Note that this direction did not use first countability! So we know that limits of sequences in $A$ are always trapped in $\overline A$ in every topological space. However, the opposite direction is not true in general, and is pretty much a characterization of first countable spaces.

Proof of 3:

($\Rightarrow$) Suppose that $A$ is closed. If $x_n \to x$ with each $x_n \in A$, then by statement 1, $x$ is a limit of point of $A$

($\Leftarrow$) $A \subseteq \overline A$ so we only need to show that $\overline A \subseteq A$.

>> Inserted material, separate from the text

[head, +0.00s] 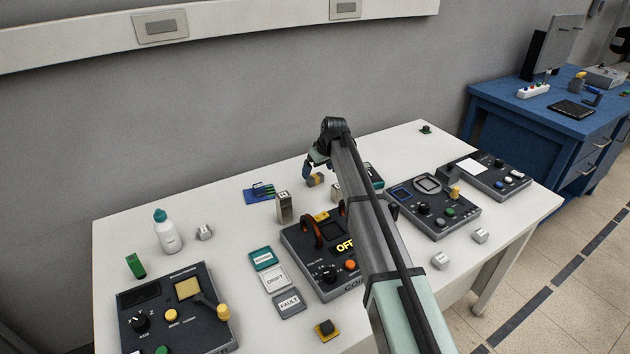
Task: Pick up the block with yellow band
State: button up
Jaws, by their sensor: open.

Continuity and sequence convergence

Let $X$ and $Y$ be topological spaces with $X$ first countable and $f: X \to Y$. Then $f$ is continuous iff $x_n \to x$ implies that $f(x_n) \to f(x)$.

Proof.

($\Rightarrow$) Suppose $x_n \to x$ implies $f(x_n) \to f(x)$.

Let $C \subseteq Y$ be a closed set. We will use part 3 of the previous proof.

Let $a_1, a_2, … \in f^{-1}(C)$ with $a_i \to a$. By hypothesis, $f(a_i) \to f(a)$. Moreover, $f(a_i) \in C$, so $f(a) \in \overline C = C$ since $C$ is closed. Thus, $a \in f^{-1}(C)$.

By part 3 the previous proof, we know that $f^{-1}(C)$ is closed. Therefore, $f$ is continuous.

Homeomorphisms

Let $X$ and $Y$ be topological spaces, and $f: X \to Y$ a bijection between them. Then $f$ is a homeomorphism if both $f$ and $f^{-1}$ are continuous.

$X$ and $Y$ are homeomorphic, written as $X \cong Y$, if there exists a homeomorphism between them.

Covers

Let $X$ be a topological space and $A = \lbrace A_\alpha \rbrace_{\alpha \in I}$ be a collection of subsets of $X$. Then $A$ is a cover of $X$ if

\[X = \bigcup_{\alpha \in I} A_\alpha\]